С.О. Хорошо помню. Это было очень драматично – видеть, как выпестованное детище рушится злой волей. Митрополит Антоний всю жизнь вложил в приход и в епархию в целом. Ведь он рассказывал о том, как все начиналось для него в Лондоне: когда приехал, это бы чисто русский эмигрантский приход – человек 200, и все очень пожилые. Кто-то из них сказал, зная, что он из Парижа: «Ты не беспокойся, мы все перемрем, ты нас похоронишь, и вернешься в свою любимую Францию». Но получилось так, что вместо смерти одного прихода владыка создал десятки новых приходов – уже англоязычных. Он часто повторял слова Николая Бердява: «Смысл первой русской эмиграции в том, чтобы умереть так, чтобы на этой крови выросла РПЦ, но уже на Западе». Так и произошло. Отрадно то, что эти люди знали, зачем они умирают.


РвУ: Получается, смерть несет новую жизнь, как в библейской притче.


С.О. Да, «Аще зерно не умрет…» Кстати, эти слова высечены на надгробном камне на могли Федора Достоевского в  Петербурге.

Господь испытывает на крепость любого из нас. Но смириться с этим – не только разумом, но и чувствами - это сложно. Когда трагедия в Суроже произошла, я первое время по глупости думал, что виноват тот или иной человек, что человеческие амбиции сыграли злую роль в этой истории. Позднее, причем совершенно неожиданно, эта история, но в меньших размерах, повторилась у нас на приходе. Появился человек, который попытался устроить раскол в одном отдельно взятом приходе. Организовал свою партию, начал стравливать эти  группы.  Я был ошеломлен. Не мог представить, что у нас такое может произойти. Недоумевал: зачем? Для чего это нужно? Потом понял, что такое роль лукавого в  этом мире. Повторяя слова святых отцев: «В мире действуют три силы: Одна сила Божия, сила света, сила соединяющая; вторая – сила тьмы, разрыва; третья – сила свободной человеческой воли». Каждый день душа должна выбирать, с кем она. Человек не думает, и не хочет, но зачастую выбирает силу тьмы и работает на разрыв. Тогда я понял, что все значительно печальнее потому что в этом и состоит история человеческая. Либо мы соработники Божии и восстанавливаем мир в единении – в себе самом, приходе, епархии. Либо невольно подыгрываем силам тьмы.

РвУ. Как вы преодолели  смуту у себя на приходе?

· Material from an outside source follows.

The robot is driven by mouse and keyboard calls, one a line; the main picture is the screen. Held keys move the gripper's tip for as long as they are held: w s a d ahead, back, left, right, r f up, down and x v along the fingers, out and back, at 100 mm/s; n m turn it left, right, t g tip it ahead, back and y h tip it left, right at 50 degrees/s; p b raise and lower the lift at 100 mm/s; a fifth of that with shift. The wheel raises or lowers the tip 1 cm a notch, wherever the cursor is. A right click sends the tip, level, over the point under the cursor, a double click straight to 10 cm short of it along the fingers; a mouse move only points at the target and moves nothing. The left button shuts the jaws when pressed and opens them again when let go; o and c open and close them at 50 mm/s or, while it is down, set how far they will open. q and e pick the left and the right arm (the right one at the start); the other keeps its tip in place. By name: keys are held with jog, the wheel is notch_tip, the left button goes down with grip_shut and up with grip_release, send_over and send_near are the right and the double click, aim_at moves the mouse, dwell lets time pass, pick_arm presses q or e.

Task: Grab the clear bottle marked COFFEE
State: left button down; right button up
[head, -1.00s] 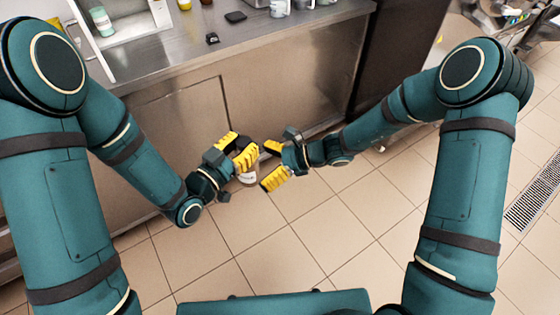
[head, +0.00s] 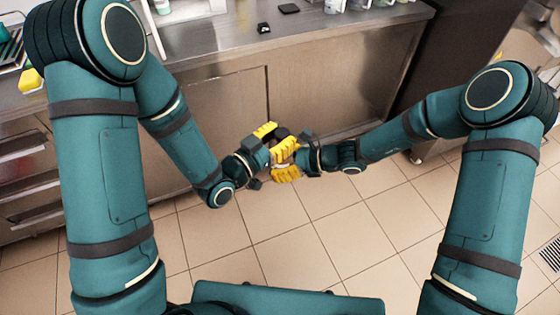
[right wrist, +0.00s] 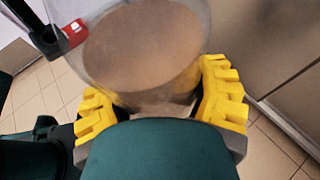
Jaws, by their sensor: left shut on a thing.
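A clear round container with brown contents (right wrist: 145,45) fills the top of the right wrist view; no marking on it is readable. In the head view it is mostly hidden between my two grippers. My left gripper (head: 268,143), with yellow fingers, is shut on it from the left. My right gripper (head: 285,161) is at the container from the right. In the right wrist view its yellow fingers stand on either side of the container, and whether they press on it is unclear.
A steel counter (head: 215,45) runs along the back, with small black items (head: 289,8) and several containers on top. Its cabinet front (head: 330,85) is behind my grippers. A dark appliance (head: 445,60) stands at the right. Tiled floor (head: 300,262) lies clear below.

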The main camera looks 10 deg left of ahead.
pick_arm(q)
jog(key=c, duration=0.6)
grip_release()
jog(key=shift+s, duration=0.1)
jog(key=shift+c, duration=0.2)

С.О. Это было до слез обидно. Как и вл. Антонию, мне хотелось плакать и спрашивать: «За что? почему такая участь?». Как и владыка, я начал вспоминать. За что? А зачем Бог должен был восходить на крест – ведь тоже мог бы спросить: «За что?». Но прозвучало другое: «Пусть будет воля твоя, а не моя».  Поэтому первое, что я сделал, я отказался от обвинений этого человек как личности. Раз он невольно игрушка в чужих руках, значит, я должен любой ценой свое раздражение, нелюбовь к нему убрать. Это действительно сложно. Вспомним слова из молитвы перед причастием «первее примирися тя опечалившим»; тут подразумевается не тот, кого ты обидел, а тот, кто опечалил тебя. Вопрос совсем не в твоей (не)правоте. Полагая, что я прав, я поддался этой печали. Меня раздражал этот человек. Но, чтобы уничтожить раздражение, нельзя это изобразить, сделать искусственно. Это надо пережить. А переживать больно.

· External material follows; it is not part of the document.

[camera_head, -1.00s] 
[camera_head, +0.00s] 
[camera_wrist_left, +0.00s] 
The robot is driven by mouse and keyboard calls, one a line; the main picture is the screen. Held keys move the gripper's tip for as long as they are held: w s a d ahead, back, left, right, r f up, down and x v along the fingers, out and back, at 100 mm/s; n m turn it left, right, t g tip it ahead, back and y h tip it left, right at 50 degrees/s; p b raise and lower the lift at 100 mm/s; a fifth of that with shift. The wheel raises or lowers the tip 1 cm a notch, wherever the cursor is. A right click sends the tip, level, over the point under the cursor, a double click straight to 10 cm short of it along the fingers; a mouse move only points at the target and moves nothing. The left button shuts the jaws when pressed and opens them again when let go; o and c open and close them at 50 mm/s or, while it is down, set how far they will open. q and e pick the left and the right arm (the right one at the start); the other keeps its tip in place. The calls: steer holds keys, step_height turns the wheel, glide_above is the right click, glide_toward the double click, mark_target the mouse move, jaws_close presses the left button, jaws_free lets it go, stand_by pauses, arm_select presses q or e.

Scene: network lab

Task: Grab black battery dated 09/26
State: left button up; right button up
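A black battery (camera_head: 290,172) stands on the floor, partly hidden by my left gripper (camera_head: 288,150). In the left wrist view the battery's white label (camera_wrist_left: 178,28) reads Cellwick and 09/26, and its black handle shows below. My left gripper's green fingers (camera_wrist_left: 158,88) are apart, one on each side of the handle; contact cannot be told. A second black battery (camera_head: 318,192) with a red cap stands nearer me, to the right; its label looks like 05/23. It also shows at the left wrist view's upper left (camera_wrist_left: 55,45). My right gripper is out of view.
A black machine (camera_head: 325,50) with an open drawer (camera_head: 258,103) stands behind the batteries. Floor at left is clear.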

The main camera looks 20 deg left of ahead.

РвУ: Требует большой внутренней закалки?

Если б не школа вл. Антония, наверное, я бы и не смог. Но зато потом какая колоссальная радость приходит, когда понимаешь, что тот или тот – не враг; он друг Христов, однако поддался слабости, искушению. Но он друг Христов и ты можешь и должен принять его как друга. Это  настоящий праздник.

Я ездил в прошлом году на конференции памяти вл. Антония, которая проходила в Москве. И мне понятно, что главное – не канонизация владыки, использование и воплощение его наследия.  Потому что он учил христианству без иерархичности. Это как пирамида, в основании которой – Христос.

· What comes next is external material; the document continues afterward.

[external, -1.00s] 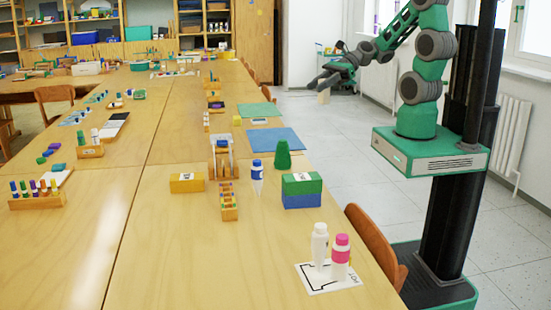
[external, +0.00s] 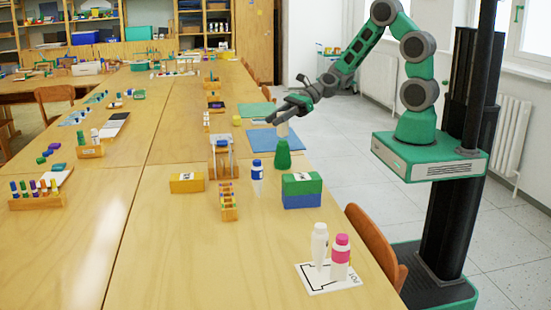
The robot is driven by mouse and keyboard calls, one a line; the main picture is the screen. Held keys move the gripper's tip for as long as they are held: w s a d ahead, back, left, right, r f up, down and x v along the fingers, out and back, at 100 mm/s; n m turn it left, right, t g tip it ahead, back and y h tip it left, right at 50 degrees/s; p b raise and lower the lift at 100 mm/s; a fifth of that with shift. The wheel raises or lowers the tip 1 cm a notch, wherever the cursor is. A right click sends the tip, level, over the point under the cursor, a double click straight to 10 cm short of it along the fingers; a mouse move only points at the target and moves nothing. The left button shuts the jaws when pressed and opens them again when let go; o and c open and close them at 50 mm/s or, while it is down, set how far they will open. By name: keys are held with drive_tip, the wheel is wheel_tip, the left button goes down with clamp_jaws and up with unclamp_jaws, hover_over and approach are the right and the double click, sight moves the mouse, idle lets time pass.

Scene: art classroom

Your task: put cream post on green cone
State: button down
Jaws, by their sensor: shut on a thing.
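The green cone (external: 282,156) stands on the table near its right edge, in front of the blue mat. The cream post (external: 283,129) is upright, directly above the cone in the picture, its lower end at the cone's top. I cannot tell whether the two touch. My gripper (external: 283,117) is shut on the upper part of the post, reaching in from the right. The fingers partly hide the post's top.
A blue-capped bottle (external: 257,178) and a green and blue block stack (external: 302,191) stand just in front of the cone. A wooden rack (external: 221,157) is to its left. The blue mat (external: 262,141) lies behind. A chair (external: 375,243) stands at the right edge.

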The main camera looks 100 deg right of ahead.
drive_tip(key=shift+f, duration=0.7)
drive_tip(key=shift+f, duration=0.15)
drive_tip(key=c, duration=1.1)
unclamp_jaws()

РвУ: Вы пробуете тут, в амстердамском приходе, это воплощать?

С.О. Люди знают, что они несут ответственность за будущность храма и прихода в целом. Ведь для покупки приходского комплекса мы взяли в банке кредит на 30 лет. Поэтому прихожане осознают, что нужно каждую копеечку и зарабатывать, и экономить. Ведь нам никто не помогает – ни Москва, ни Амстердам, ни Голландия, ни Россия.

 У нас есть систематизированный церковный баланс. Каждый прихожанин платит определенную сумму в банк. Причем человек сам определяет, сколько он может пожертвовать. Если уже ты назвал столько, то заплати, потому что мы рассчитываем на это.

Я не знаю никакого другого прихода в Европе, где бы еще так поступали. У нас бюджет храма расписан постатейно. В храмовых и приходских помещениях люди убирают бесплатно. Наоборот, еще свои  средства кладут.

Но есть обязательные вещи, которые надо оплачивать. Коммунальные платежи. Сначала было страшно подумать, что ежемесячно необходимо 1800 евро – это расходы на тепло и электричество. И отопление оплачивается именно благодаря этой системе общей ответственности, когда люди понимают, что от них зависит и настоящее, и будущее всего прихода. Потому что христиансто в своей глубинной сущности - это не парча и пышность облачений, а полнота любви.